### Exercise aim
Reproduce exactly the lines below from the one containing "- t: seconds" through the one containing "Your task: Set", including both, and nothing else.

### Exercise input
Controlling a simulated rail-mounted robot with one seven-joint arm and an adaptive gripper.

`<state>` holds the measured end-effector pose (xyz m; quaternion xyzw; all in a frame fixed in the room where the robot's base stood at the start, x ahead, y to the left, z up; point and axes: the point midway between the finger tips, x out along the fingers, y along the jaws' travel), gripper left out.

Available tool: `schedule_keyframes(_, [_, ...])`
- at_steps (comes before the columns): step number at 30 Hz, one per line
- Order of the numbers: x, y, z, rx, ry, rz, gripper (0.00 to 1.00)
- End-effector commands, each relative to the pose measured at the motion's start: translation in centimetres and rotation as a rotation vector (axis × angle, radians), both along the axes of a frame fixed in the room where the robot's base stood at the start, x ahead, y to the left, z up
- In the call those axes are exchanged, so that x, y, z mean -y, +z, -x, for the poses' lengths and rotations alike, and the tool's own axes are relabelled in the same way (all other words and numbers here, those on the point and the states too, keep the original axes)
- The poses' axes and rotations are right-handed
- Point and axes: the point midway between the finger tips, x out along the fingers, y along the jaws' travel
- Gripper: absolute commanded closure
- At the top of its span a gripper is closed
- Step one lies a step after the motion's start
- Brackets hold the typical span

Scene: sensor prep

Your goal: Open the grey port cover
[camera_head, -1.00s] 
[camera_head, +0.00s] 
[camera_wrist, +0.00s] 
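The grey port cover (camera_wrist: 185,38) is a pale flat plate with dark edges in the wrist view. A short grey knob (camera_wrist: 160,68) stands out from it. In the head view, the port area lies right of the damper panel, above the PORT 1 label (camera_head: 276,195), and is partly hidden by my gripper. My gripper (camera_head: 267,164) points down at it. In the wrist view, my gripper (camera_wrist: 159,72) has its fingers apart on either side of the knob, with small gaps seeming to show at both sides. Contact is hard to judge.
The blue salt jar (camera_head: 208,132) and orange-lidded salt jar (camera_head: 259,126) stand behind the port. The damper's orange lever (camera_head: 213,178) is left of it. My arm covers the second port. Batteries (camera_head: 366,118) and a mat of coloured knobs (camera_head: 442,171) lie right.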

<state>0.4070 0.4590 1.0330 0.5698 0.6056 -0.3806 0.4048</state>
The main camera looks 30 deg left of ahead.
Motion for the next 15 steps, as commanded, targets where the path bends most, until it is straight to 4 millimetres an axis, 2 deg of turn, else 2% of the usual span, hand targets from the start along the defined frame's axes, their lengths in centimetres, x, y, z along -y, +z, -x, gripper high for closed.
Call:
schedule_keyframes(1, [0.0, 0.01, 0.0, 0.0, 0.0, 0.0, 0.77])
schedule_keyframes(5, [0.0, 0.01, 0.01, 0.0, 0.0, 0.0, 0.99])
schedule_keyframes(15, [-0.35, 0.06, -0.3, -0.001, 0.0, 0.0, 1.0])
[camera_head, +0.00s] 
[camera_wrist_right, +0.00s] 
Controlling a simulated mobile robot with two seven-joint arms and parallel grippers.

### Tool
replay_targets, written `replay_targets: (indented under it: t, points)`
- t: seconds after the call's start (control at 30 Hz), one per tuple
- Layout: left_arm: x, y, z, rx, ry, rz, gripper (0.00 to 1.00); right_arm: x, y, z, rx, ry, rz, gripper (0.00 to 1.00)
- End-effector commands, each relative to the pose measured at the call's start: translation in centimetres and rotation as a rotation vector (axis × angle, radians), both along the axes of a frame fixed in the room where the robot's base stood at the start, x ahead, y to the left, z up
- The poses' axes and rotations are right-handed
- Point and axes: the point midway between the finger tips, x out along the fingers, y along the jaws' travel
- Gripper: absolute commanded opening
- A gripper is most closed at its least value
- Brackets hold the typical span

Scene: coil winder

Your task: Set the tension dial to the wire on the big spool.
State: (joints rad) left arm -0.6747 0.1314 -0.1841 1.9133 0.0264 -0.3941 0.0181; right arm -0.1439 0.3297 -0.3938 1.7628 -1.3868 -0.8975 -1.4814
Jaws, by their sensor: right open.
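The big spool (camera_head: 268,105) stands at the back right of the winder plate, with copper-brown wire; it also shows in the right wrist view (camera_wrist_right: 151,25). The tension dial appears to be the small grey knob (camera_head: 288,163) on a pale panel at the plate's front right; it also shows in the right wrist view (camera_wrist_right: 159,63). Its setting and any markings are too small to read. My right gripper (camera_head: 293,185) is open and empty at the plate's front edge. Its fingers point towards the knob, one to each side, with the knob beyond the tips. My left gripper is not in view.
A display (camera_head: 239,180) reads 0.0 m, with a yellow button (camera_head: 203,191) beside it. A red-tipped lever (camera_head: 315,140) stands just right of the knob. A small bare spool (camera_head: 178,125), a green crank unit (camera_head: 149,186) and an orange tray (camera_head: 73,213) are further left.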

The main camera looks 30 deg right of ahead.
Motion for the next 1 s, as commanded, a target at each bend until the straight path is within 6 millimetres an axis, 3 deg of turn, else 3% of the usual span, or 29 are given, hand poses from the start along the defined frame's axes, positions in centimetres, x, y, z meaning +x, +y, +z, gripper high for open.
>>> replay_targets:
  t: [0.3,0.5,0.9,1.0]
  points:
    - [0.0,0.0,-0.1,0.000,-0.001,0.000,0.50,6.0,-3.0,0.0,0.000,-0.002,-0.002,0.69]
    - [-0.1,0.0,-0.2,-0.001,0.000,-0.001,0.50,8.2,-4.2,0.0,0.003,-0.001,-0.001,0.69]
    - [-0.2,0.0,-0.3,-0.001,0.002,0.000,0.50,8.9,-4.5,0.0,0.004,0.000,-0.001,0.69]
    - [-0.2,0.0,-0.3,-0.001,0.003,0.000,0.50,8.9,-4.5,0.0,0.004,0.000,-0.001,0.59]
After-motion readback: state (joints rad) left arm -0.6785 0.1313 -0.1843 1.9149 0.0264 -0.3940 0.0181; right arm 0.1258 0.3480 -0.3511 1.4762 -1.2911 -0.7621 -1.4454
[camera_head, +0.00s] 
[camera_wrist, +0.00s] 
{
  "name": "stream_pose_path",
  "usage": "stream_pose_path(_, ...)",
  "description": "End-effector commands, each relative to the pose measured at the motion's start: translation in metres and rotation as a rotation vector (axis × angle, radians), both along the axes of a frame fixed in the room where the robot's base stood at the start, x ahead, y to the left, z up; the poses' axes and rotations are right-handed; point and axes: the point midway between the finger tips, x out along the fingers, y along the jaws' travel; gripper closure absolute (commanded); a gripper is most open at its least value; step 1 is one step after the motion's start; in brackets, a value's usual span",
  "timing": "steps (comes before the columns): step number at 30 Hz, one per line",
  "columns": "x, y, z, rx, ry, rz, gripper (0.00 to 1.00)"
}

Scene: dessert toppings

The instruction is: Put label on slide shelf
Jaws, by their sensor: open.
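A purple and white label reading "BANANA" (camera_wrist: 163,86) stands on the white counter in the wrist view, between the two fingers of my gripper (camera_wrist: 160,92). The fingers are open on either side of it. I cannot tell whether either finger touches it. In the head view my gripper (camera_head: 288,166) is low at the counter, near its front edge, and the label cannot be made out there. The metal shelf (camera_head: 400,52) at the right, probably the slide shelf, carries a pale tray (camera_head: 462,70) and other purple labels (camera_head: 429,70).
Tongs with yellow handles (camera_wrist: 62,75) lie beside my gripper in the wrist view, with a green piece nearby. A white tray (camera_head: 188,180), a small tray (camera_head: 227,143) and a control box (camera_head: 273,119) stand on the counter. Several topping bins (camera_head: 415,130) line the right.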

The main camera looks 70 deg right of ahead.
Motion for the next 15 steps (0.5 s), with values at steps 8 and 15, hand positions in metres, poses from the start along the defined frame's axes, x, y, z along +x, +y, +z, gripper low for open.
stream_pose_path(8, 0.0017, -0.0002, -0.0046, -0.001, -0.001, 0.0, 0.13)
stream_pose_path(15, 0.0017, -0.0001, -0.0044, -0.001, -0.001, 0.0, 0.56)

### Output below
- t: seconds after the call's start (control at 30 Hz), one per tuple
- Layout: left_arm: x, y, z, rx, ry, rz, gripper (0.00 to 1.00); right_arm: x, y, z, rx, ry, rz, gripper (0.00 to 1.00)
- End-effector commands, each relative to the pose measured at the call's start: translation in centimetres and rotation as a rotation vector (axis × angle, radians), both along the axes of a frame fixed in the room where the robot's base stood at the start, x ahead, y to the left, z up
- The poses' axes and rotations are right-handed
- Point and axes: the point midway between the finger tips, x out along the fingers, y along the jaws' travel
- Gripper: absolute commanded opening
- A gripper is most closed at its least value
- Brackets hold the typical span

Scene: coil winder

Your task: Set the tension dial to the wire on the big spool.

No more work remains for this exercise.